Going by my own shortcomings when I was the youngster at the table, they will need mentors and those wiser than them to walk them through the difference between management and the board, the politics of dealing with the CEO, the alliances around issues that need to be developed carefully with other board members outside the boardroom, the function of the board minutes, the need to stick to the agenda, and the proper way to meet separately with management. For the young women, there are even tougher protocols. It gets much easier when there is more than one woman on the board.
And for today's younger leaders, there will also be lessons about the appropriateness of using social media regarding board work, the difference between the speed of innovation versus the slowness of the larger organization, the perceived versus actual culture of the company, and the limits imposed by a decade of conflicting and confusing regulatory and legislative realities. Executive turnover is faster, so succession planning is even more important, and those under 35 will have very different views on that.

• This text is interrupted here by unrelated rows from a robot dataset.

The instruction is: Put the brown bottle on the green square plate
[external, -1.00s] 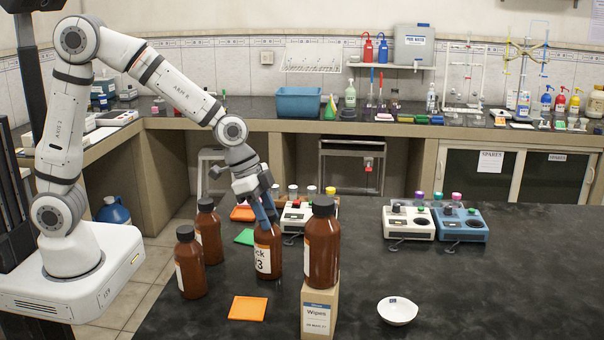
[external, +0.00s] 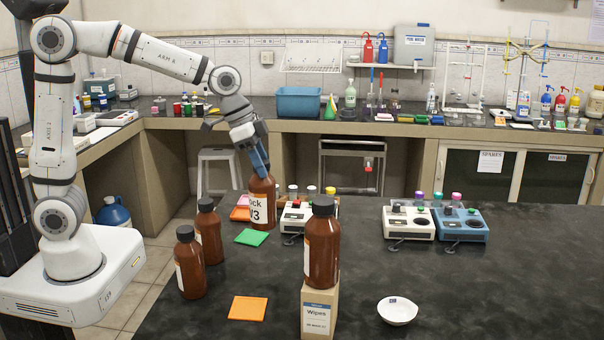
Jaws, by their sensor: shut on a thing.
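My gripper (external: 259,172) is shut on the neck of a brown bottle (external: 263,206) with a white label. The bottle is upright and looks raised, showing just behind and right of the green square plate (external: 251,237). The plate lies flat on the dark bench with nothing on it. The exact height of the bottle's base over the bench is hard to tell. The gripper covers the bottle's top.
Two brown bottles (external: 208,232) (external: 190,264) stand left, and another (external: 322,245) stands on a wipes box (external: 319,309). Orange plates lie in front (external: 248,308) and behind (external: 239,214). A white instrument (external: 296,219) is close right of the held bottle. A white bowl (external: 397,311) sits right.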

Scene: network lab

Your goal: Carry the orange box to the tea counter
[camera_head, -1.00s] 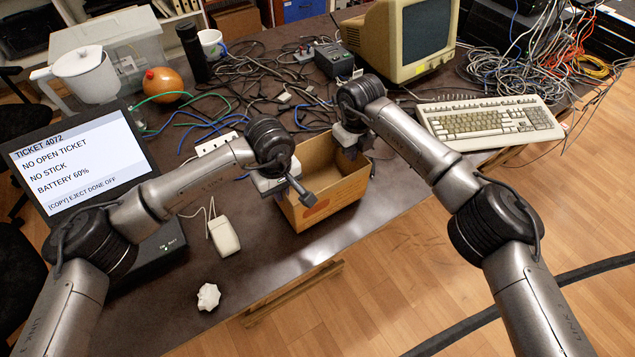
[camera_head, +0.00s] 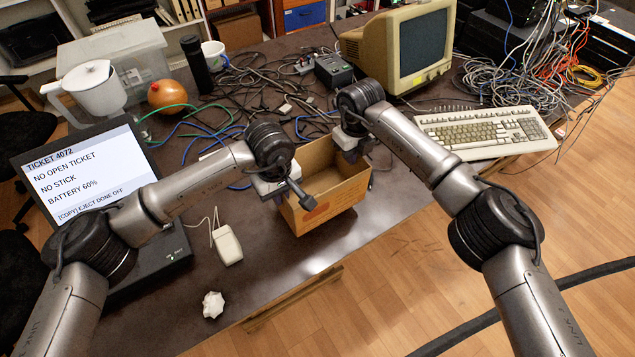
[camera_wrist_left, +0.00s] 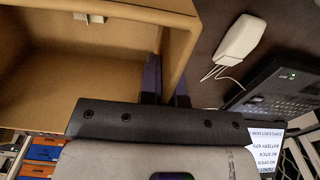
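The orange box (camera_head: 335,200), an open-topped brown cardboard box with a round orange mark, is at the front edge of the dark table. It looks empty in the head view. My left gripper (camera_head: 292,187) is at its left wall; in the left wrist view its two fingers (camera_wrist_left: 167,80) straddle the wall of the box (camera_wrist_left: 70,85), closed on it. My right gripper (camera_head: 350,146) is at the opposite wall and seems closed on it, its fingertips partly hidden. Whether the box clears the tabletop is unclear. I cannot make out a tea counter.
A mouse (camera_head: 228,246), crumpled paper (camera_head: 213,304) and laptop (camera_head: 85,175) lie left of the box. Cables, a monitor (camera_head: 405,45) and a keyboard (camera_head: 485,127) are behind and right. Open wooden floor (camera_head: 420,270) lies in front; a thick dark cable (camera_head: 590,275) crosses it.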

But, as with all younger generations, their music will be different, as will be their communication styles, their patience, their heroes, and their priorities. They will hate traditional silos, and want to force collaboration. They will want to know how the company is saving the world. They will bring disruption, fresh air, naïve questions, frustration and more than a few laughs. And they will bring a window into the world to come, as opposed to the world that was. That's what I remember doing. That's what younger people do. And that's why there needs to be more of them — and we can only hope there will be more of them — on boards.